All of which is to say that I joined a local gym in October. It's a local chain that bills itself as electronic personal training; that is, when I go to the gym I insert my flashdrive into the weight machine and it tells me what to do -- what exercise, what weight, what pace, etc. I'm sure that this would make some people crazy, but I LOVE it. No decisions, no thinking necessary, no standing around wondering what I should do next. And the weight machines are all-in-one, so there's no moving from machine to machine; instead, I claim a machine for half an hour and do all of my weight lifting at it. It's all very efficient. And for cardio, they emphasize interval training on elliptical machines and treadmills, so I choose which one I want to do and then listen to a recorded workout track on an .mp3 player that tells me what to do with resistance levels and speed and the rest. I'm out of there in about an hour, having done my cardio and weights for the day.
So this is all going really well, and if I don't exactly look forward to going to the gym, I certainly don't mind it. I've even been going *before* school, which I find pretty impressive considering that I have to be at school before 8:00. I'm just finding that if I wait until after school, it's much easier to let my tiredness win and not go at all.
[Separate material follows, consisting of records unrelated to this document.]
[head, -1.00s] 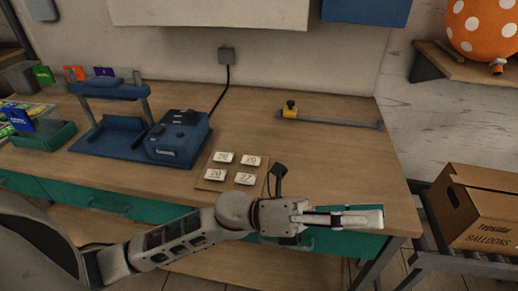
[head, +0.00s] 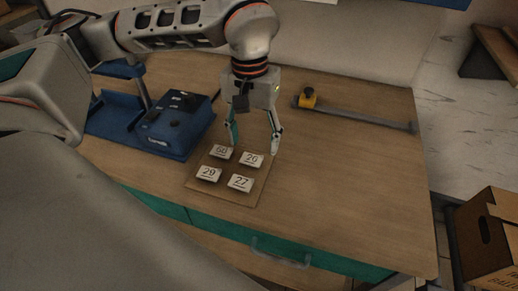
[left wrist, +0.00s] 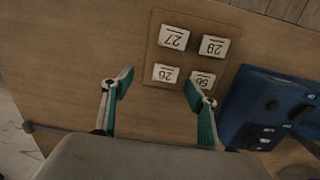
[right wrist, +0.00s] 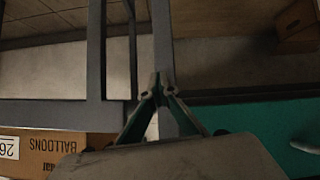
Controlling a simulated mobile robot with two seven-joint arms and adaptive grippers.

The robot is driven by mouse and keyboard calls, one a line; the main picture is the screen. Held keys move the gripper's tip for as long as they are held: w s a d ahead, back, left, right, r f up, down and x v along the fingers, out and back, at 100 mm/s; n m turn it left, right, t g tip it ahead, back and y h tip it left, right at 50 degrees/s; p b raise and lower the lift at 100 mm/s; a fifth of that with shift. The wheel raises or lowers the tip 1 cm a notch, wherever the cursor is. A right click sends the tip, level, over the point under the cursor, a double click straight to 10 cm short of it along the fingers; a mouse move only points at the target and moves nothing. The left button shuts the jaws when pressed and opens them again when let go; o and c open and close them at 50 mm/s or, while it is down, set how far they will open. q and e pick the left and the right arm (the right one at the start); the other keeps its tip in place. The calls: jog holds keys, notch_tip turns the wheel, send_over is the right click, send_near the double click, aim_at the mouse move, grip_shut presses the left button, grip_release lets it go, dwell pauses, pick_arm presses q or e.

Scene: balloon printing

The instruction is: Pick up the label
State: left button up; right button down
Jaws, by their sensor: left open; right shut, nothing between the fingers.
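Four small white numbered labels lie in two rows on a thin brown board (head: 228,195). The back row holds one whose number is hard to read (head: 221,152) and label 26 (head: 251,159). The front row holds label 29 (head: 209,173) and label 27 (head: 241,183). My left gripper (head: 254,147) points down at the back row, open and empty. In the left wrist view, label 26 (left wrist: 166,73) shows between the spread fingertips (left wrist: 158,81); the hard-to-read label (left wrist: 203,79) is partly behind one finger. My right gripper (right wrist: 160,88) is shut and empty, away from the labels.
A blue machine (head: 175,122) stands left of the board. A grey bar with a yellow slider (head: 308,97) lies at the back right. The table's right side is clear. A cardboard box (head: 492,240) stands beyond its right edge; a balloons box (right wrist: 60,148) shows in the right wrist view.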

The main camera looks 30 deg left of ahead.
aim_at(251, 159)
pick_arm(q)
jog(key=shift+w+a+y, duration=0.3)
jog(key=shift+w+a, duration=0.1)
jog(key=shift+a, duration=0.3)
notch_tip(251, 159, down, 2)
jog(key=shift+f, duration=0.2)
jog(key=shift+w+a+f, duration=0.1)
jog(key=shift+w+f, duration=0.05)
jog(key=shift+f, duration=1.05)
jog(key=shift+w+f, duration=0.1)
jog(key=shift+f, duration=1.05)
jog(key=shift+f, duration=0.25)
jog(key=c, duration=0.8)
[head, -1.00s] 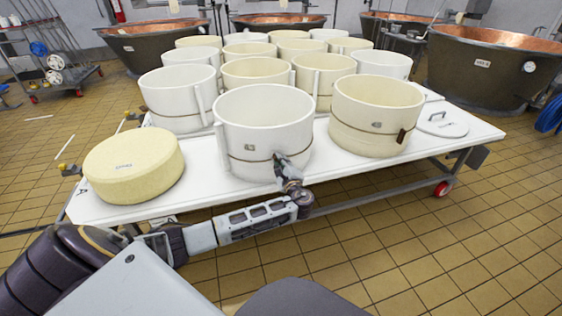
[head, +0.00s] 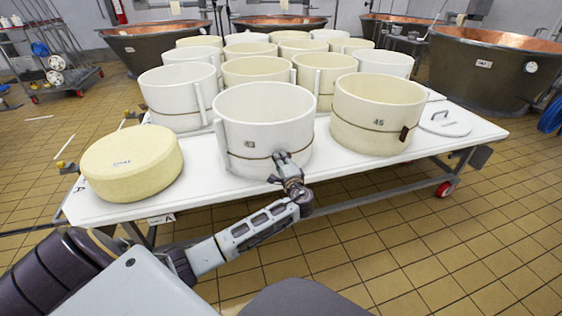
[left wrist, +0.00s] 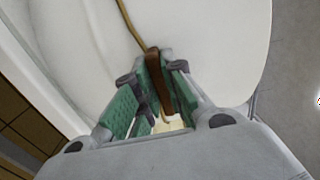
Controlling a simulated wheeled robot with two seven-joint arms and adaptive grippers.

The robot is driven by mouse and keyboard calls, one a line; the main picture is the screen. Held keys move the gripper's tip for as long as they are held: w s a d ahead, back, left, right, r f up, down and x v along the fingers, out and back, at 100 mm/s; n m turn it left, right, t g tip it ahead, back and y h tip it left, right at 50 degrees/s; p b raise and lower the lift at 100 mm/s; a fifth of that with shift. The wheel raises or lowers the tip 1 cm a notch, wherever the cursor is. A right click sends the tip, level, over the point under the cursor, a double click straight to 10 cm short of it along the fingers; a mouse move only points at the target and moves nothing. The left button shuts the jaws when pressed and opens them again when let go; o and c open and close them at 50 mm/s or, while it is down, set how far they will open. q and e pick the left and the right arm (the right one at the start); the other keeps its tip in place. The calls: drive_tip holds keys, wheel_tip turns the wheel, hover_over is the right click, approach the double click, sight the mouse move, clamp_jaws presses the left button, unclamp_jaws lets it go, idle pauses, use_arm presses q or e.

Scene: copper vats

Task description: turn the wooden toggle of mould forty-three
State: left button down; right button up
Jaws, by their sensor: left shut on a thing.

The gym has a machine that figures out your muscle mass and some variation on BMI, and I do find it rewarding to concentrate on building my muscle mass rather than reducing my weight. And the great news is that I have gotten stronger. One does a strength test every few weeks, and I had my last one on Friday, where the results were impressive (at least to me): a 16% gain in bicep curls, 25% in chest press, 25% in leg extensions, and almost 29% in lat pulldowns, for an overall strength gain of 24%. Yay me!
What I haven't done is changed my eating, and that is clearly the necessary next step to actually shed some of these pounds. And of course December is hardly the month to begin restricting calories, what with all of the goodies lying around all the time. But actually, all winter is hard for me with the comfort eating to ward off the gray and the gloom. But I think I need to be honest with myself that I'm not going to fit into my current clothes unless I do some serious change in eating habits.
My other inspiration is that I just moved from the initial "sculpt and tone" phase of my weights program into the "fat burner plus" phase, which is all about revving metabolism. So maybe that knowledge will give me the extra push I need to focus on shedding those pounds while I continue to get stronger.
Even if I'm kind of bummed that I haven't lost any weight and still feel pudgy, I do like this new sense of myself as stronger and more powerful. That's positive!